Britain is an increasingly multi-cultural and inclusive society, which means that as an employer you should consider how you can support employees in your organisation to honour their own religions and beliefs. It should also be kept in mind that as part of the Equality Act 2010 Religion and Beliefs are protected characteristics so proactively trying to introduce inclusion policies to your business is a good strategy.
Monday, 12th April 2021 is the beginning of Ramadan, the holy month of the Islamic calendar. If you have a Religious Observance policy in place, as part of your inclusion strategy the likelihood is you will have considered the impact of this and made provision to support your Muslim employees to observe this important month. If, however, like a lot of businesses, you have not yet implemented such a policy you may want to start and think about what you can do now and, in the future, to offer support.

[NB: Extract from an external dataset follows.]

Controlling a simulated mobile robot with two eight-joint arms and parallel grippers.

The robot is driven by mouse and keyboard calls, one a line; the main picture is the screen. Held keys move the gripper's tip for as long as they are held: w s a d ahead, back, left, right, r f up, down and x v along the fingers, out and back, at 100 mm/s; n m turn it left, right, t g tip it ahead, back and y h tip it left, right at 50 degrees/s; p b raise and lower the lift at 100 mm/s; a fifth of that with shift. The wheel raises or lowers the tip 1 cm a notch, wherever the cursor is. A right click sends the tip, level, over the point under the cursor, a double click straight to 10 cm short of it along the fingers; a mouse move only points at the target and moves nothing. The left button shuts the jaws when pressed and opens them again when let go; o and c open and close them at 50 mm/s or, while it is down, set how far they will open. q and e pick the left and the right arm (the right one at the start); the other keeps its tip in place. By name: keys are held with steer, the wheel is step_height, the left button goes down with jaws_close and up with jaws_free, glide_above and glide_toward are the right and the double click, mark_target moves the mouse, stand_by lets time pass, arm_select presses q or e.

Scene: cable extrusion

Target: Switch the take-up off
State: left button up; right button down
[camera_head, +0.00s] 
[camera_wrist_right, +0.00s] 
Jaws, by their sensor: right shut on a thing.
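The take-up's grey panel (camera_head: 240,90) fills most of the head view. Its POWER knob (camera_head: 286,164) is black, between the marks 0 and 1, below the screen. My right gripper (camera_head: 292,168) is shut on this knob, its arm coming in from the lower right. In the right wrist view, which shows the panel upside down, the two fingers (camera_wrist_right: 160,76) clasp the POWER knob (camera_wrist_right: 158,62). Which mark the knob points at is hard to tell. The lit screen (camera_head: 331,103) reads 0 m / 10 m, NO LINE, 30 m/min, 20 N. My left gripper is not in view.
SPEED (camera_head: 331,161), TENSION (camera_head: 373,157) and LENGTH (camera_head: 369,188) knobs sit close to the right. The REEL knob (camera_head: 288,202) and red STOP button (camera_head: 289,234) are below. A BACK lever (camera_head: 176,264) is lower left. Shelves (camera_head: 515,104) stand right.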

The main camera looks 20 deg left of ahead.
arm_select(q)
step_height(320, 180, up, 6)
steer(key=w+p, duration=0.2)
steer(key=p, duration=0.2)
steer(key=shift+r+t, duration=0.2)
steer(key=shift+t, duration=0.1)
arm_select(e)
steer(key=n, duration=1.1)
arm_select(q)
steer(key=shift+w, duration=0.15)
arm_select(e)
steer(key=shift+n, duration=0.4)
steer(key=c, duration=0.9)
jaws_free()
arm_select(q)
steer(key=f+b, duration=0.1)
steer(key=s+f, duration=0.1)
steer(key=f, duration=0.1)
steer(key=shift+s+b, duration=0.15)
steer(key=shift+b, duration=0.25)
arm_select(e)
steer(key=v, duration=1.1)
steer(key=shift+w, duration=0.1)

During Ramadan, Muslims employees may be fasting between sunrise and sunset. It is important to note that fasting includes food and drinks (including water) as well as anything else that passes the lips including smoking. Ramadan is a month of deep reflection with the fast being broken at sunset (Iftar) and additional prayers (taraweeh) being made. The end of Ramadan is marked with a celebration called Eid which lasts around 5 days.
As an employer, you need to reflect on how you can best support your Muslim employees during this time, being sensitive to their individual needs and accommodating this as much as possible. Things you might want to consider:
As with most elements of supporting people communication is key. Letting your employees know how you will support them and understanding what they need from you is important. As with anything, it is important to recognise that not all Muslims will need the same levels of support depending on what their own personal religious practice is. Open conversation will support this and enable you to have a conversation about what would be helpful to support them to continue to meet their job requirements. Line managers need to be open and approachable.
The term flexible working is often linked to the legal right to request this. When we talk about flexible working to our clients that is just one small part of it. Truly flexible workplaces offer flexibility as standard, and it may come in many different forms for different individuals. If you do not yet have a strong flexible working culture, think about how you can introduce this during periods like this and beyond.
During Ramadan, there is an increased physical demand linked to daytime fasting and a requirement for additional prayers. Some simple ideas around being flexible to support this could be alter shift patterns, move breaks, change working hours and offer flexibility. Remember that sunset is an important part of the day during this period so ensure your employees can take breaks at this time.
Given that the employee will not be eating, they may ask to work through their lunch and finish earlier, there is a consideration here to ensure that employees do take breaks for their mental health, discussing this with the individual to agree something that works for them is key. During this time, it might be helpful for an employee to start work earlier at sunrise to enable them to also finish earlier.
As with any flexible working approach, there is no ‘one size fits all’ approach and individuals may need different options, flexible working practices should enable this.
Employees may ask for additional time off during this period, particularly for Eid. You may also find that, due to the physical demands of Ramadan, employees need more rest time and request more time off. Wherever you can, accommodate this and be flexible.
Remember that employees who are fasting may need support to help them during this month. Listen to each individual and be sensitive to their needs. Think about things like tiredness as a result of fasting and be sensitive to this in how you schedule meetings and events. Discuss the work requirements for that month and agree together what needs to be in place to achieve those. Remember that productivity levels might change during this time, particularly towards the end of the day.
Also consider that Ramadan is mostly seen as a happy occasion and a celebration with family and friends especially around EID. In most cases individuals will be open to sharing recipes, meals and conversations with their colleagues. Consider how you can use Ramadan as a platform for greater team understanding and learning. Explore how everyone can support and learn. You could even throw a virtual Iftar one evening for the team.
As Ramadan starts also think about how you can continue to evolve your culture to be even more inclusive. Keep in mind that as we increasingly work globally and online and as we become more inclusive there are likely to be many other activities that could present opportunities to improve the inclusivity of your organisation and help build the engagement and performance of your teams e.g., Thanksgiving, Yom Kippur, Chinese New Year, Diwali.